A extensão dos direitos trabalhistas e previdenciários garantidos, de forma plena, às empregadas domésticas, só foi definitivamente regulamentada agora recentemente.
A Constituinte normatizou vastas áreas de interesse da condição feminina, descerrando o silêncio que sobre ela pesava. A partir daí, incentivou o debate e a regulamentação legislativa sistemática da questão feminina.
Nestes 25 anos que nos separam da promulgação da Carta de 88, a questão feminina adquiriu visibilidade no Parlamento. Muitas questões não resolvidas na Constituinte, algumas delas bem polêmicas, foram retomadas, como a possibilidade de aposentadoria para donas de casa, apresentada como emenda popular, a regulamentação do trabalho doméstico e a Lei Maria da Penha, que cria mecanismos para coibir a violência doméstica e familiar contra a mulher.

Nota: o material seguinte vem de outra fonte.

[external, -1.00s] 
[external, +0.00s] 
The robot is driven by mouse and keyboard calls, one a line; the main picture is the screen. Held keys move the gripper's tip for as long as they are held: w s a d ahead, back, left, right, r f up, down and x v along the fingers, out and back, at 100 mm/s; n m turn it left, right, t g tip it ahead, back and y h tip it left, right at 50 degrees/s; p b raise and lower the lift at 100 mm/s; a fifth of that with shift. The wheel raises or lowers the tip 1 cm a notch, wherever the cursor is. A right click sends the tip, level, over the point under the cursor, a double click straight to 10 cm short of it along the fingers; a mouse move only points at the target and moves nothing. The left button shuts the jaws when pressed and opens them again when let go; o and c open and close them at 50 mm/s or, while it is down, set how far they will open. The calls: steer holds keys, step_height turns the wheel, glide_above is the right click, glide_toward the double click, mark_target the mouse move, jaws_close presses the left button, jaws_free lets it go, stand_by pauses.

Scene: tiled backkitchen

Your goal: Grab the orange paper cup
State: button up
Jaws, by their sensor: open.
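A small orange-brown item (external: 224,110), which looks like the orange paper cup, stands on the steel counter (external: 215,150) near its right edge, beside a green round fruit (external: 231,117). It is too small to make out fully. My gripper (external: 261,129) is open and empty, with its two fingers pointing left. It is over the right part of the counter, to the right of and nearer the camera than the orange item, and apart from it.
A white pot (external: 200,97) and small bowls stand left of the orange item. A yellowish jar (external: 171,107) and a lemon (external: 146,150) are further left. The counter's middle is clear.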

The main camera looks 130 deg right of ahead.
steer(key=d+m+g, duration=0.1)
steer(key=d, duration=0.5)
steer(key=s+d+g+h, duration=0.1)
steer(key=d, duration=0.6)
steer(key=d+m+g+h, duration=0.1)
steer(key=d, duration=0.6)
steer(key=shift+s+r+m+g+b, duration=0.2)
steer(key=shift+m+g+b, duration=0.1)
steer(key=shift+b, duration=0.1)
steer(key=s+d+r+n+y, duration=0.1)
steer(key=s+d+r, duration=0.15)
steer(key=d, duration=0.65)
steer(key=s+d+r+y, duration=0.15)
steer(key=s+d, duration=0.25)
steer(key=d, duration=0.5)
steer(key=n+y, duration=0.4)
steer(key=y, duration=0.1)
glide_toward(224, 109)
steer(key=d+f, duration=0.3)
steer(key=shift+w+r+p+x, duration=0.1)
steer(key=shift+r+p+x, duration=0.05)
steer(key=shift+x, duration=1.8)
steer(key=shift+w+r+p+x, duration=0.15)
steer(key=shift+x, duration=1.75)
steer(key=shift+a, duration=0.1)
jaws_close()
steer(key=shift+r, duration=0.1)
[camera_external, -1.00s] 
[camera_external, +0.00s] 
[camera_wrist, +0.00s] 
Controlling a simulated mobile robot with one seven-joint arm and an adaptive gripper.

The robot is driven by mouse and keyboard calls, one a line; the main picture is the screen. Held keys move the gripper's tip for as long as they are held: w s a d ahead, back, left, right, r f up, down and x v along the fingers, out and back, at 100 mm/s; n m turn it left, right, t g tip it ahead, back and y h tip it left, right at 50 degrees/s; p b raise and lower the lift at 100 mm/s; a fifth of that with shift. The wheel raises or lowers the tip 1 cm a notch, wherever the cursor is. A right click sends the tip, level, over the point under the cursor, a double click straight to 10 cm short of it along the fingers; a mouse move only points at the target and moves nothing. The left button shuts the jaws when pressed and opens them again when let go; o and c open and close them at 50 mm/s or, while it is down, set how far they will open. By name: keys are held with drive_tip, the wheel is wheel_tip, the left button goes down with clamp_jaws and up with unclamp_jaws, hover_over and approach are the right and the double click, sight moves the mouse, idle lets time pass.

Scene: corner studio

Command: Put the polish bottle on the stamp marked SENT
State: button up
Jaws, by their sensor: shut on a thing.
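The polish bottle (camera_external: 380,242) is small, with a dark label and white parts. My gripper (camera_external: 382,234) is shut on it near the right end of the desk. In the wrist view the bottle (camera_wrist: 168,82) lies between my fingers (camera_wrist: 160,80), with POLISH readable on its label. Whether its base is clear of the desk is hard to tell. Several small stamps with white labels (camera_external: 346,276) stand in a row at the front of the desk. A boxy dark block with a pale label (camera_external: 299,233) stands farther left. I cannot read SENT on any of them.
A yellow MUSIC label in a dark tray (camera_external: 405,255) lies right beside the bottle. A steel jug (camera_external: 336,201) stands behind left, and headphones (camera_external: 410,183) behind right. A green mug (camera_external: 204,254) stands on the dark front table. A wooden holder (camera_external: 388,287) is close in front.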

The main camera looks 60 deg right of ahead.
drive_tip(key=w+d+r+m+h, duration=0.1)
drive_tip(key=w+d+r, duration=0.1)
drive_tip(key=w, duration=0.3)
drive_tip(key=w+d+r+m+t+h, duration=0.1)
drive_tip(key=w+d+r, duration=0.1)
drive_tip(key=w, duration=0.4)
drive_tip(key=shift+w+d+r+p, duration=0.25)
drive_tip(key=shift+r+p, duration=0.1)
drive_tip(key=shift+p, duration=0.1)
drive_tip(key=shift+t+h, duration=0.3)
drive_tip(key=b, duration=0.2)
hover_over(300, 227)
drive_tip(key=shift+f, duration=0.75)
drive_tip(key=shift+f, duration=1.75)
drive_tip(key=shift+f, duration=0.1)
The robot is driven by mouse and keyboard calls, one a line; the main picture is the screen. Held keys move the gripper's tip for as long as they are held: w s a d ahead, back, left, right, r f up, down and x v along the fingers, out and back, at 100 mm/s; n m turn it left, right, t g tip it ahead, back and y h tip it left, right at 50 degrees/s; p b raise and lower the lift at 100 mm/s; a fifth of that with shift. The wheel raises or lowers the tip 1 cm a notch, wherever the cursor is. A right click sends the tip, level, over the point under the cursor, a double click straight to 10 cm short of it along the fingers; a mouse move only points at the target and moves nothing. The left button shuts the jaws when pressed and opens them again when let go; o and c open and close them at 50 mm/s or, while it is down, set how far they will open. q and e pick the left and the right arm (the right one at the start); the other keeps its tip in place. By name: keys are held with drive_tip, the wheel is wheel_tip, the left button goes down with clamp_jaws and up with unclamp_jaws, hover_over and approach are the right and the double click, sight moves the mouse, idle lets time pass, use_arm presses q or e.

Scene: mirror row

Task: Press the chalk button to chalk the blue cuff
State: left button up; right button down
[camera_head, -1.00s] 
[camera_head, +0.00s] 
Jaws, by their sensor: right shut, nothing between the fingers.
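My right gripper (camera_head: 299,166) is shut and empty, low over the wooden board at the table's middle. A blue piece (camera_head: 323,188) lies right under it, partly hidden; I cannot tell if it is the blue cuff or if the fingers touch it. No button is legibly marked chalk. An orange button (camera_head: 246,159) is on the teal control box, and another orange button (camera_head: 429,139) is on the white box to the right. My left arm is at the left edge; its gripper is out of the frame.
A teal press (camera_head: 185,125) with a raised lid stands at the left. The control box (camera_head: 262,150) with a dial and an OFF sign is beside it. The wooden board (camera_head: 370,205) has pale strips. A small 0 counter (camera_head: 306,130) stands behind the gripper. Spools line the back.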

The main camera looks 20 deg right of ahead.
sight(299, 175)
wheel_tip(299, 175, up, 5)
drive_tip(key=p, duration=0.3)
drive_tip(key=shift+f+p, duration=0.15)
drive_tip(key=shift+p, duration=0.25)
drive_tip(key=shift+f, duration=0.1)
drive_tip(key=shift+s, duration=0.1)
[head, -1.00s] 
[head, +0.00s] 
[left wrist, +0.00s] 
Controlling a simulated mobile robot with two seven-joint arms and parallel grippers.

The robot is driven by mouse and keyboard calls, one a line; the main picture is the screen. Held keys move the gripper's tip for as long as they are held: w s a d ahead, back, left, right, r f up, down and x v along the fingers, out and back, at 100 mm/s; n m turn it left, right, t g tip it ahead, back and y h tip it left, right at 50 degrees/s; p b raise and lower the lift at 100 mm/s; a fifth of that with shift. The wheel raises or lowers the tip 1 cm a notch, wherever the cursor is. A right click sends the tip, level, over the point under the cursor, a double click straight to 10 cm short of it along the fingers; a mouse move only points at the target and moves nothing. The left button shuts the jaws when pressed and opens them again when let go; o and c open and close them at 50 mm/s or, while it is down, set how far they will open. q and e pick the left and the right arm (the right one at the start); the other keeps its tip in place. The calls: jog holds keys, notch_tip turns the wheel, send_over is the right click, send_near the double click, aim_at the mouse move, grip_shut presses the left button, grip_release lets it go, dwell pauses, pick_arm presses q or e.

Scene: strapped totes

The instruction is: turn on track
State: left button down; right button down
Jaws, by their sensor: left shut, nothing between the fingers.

A Lei de Cotas assegurou patamares mínimos de participação política ao sexo feminino. Muitos dos avanços que se registraram na produção legislativa sobre a condição feminina estão diretamente relacionados com a maior representatividade política das mulheres no Parlamento. Em tempos recentes, as mulheres chegaram a responder pela apresentação da metade das proposições legislativas sobre questões femininas.
Na área da saúde, conhecemos regulamentação precisa de várias questões, a prioridade no atendimento de pacientes vítimas de violência sexual; a prevenção do câncer do colo do útero (exigência de exames gratuitos; dia nacional da mamografia); a instituição do planejamento familiar (laqueadura; vasectomia e ações de planejamento familiar, como reprodução assistida); a garantia dos alimentos gravídicos; programas de Prorrogação da Licença à Gestante e à Adotante e de atendimento pré e perinatal.
Qualquer listagem não faria jus ao enorme esforço político e legislativo de garantia de acesso das mulheres à cidadania que teve lugar nos tempos recentes.
Reconhecemos na Constituinte a pedra de toque para a construção de uma nação mais atenta às dissimetrias nas relações de gênero e no desenvolvimento de políticas públicas que favoreçam a igualdade de gênero.
Por conta da presença da mulher na Constituinte, podemos dizer, que a nossa Carta realmente é uma constituição cidadã.